Manipulation episode records
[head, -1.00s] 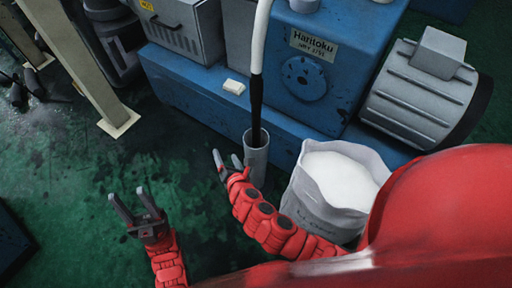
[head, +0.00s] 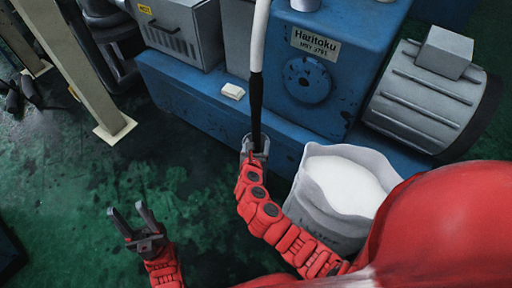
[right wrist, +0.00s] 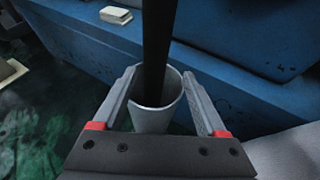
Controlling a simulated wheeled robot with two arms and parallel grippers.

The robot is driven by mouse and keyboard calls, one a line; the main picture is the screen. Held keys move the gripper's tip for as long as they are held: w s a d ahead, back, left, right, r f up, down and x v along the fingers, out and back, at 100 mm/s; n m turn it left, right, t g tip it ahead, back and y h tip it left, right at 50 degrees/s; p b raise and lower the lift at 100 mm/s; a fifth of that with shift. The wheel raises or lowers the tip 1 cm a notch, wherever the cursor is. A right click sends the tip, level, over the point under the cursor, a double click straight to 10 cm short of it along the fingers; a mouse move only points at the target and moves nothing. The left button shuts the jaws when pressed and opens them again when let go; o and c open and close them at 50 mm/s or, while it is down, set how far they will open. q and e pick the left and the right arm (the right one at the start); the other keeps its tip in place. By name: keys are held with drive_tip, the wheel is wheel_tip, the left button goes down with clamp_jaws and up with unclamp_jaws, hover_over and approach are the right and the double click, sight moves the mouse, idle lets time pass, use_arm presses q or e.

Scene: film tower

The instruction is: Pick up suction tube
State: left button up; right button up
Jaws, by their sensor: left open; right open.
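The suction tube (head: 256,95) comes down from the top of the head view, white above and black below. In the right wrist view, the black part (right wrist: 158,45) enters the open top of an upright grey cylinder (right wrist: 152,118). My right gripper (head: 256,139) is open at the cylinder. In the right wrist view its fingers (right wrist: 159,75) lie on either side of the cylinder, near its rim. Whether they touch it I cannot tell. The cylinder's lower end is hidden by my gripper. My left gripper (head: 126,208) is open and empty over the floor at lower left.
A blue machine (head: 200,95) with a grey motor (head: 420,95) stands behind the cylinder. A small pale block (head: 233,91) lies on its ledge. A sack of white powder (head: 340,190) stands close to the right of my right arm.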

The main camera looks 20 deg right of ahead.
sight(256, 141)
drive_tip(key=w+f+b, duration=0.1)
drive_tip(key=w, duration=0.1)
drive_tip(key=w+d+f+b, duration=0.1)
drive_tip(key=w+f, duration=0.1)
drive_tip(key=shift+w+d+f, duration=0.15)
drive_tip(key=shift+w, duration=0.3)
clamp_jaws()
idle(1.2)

---

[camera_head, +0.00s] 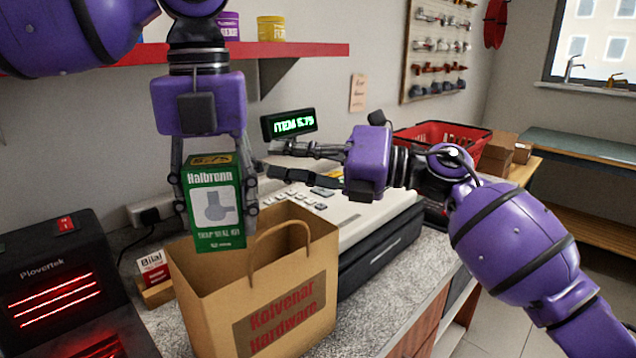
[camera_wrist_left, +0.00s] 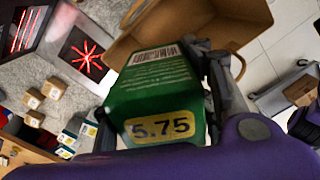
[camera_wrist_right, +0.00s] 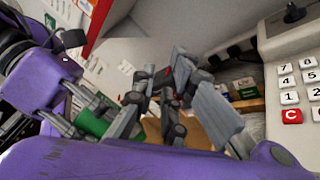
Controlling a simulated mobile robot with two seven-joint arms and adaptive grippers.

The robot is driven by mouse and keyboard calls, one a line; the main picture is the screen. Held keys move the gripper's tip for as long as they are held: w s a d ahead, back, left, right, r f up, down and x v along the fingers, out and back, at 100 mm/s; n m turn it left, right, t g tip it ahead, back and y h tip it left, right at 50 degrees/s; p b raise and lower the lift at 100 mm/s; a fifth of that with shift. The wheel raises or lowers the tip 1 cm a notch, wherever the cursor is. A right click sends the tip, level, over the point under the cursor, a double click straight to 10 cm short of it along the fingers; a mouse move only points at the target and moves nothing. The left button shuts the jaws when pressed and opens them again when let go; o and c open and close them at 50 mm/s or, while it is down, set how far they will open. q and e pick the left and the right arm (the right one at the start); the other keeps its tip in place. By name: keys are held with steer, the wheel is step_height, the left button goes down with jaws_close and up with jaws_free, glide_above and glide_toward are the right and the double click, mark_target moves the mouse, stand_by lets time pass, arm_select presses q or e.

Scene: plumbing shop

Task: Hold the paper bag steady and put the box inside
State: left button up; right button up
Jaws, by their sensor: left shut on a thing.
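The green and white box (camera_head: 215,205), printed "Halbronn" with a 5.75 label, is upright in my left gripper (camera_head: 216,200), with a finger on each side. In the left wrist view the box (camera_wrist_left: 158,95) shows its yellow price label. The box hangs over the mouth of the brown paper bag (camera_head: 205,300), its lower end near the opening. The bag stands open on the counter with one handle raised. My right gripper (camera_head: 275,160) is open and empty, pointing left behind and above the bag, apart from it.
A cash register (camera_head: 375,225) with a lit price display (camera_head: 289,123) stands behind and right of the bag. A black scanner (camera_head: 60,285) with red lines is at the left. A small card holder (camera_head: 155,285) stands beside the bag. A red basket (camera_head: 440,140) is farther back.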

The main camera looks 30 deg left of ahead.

---

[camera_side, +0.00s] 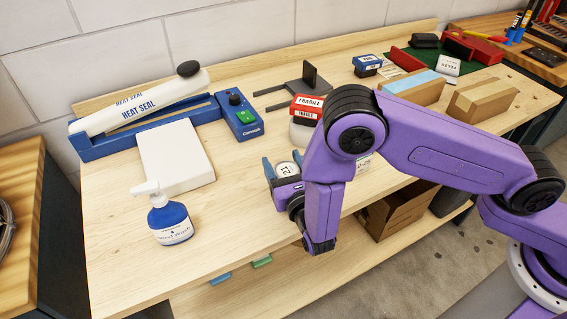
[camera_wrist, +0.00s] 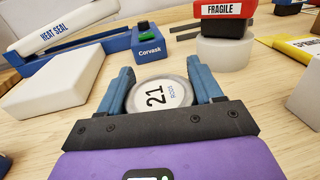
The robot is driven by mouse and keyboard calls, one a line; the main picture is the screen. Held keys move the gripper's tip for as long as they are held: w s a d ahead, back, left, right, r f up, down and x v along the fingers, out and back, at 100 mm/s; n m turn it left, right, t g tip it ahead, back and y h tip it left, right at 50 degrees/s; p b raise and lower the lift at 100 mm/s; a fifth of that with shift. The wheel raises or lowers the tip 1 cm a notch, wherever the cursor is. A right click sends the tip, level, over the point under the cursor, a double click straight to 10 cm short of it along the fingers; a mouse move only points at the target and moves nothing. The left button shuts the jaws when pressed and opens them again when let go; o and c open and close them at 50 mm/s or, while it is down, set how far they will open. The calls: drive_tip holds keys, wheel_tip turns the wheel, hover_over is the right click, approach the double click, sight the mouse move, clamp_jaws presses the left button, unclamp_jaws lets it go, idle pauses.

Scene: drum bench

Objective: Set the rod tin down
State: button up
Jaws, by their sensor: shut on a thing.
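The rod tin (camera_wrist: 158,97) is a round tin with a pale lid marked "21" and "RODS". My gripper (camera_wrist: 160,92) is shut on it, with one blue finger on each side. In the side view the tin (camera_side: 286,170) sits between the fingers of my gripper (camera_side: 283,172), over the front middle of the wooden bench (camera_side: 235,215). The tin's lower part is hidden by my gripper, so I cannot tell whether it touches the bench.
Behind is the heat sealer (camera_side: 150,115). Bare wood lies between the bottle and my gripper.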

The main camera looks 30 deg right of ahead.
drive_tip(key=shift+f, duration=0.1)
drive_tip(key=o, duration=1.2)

• _Goal of the exercise_
Look above for the line that contains "Task: Hold the". Starting there, transcribe every line exactly until you have copied the line that contains "The main camera looks 30 deg left of ahead.".

• _Finished task_
Task: Hold the paper bag steady and put the box inside
State: left button up; right button up
Jaws, by their sensor: left shut on a thing.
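The green and white box (camera_head: 215,205), printed "Halbronn" with a 5.75 label, is upright in my left gripper (camera_head: 216,200), with a finger on each side. In the left wrist view the box (camera_wrist_left: 158,95) shows its yellow price label. The box hangs over the mouth of the brown paper bag (camera_head: 205,300), its lower end near the opening. The bag stands open on the counter with one handle raised. My right gripper (camera_head: 275,160) is open and empty, pointing left behind and above the bag, apart from it.
A cash register (camera_head: 375,225) with a lit price display (camera_head: 289,123) stands behind and right of the bag. A black scanner (camera_head: 60,285) with red lines is at the left. A small card holder (camera_head: 155,285) stands beside the bag. A red basket (camera_head: 440,140) is farther back.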

The main camera looks 30 deg left of ahead.

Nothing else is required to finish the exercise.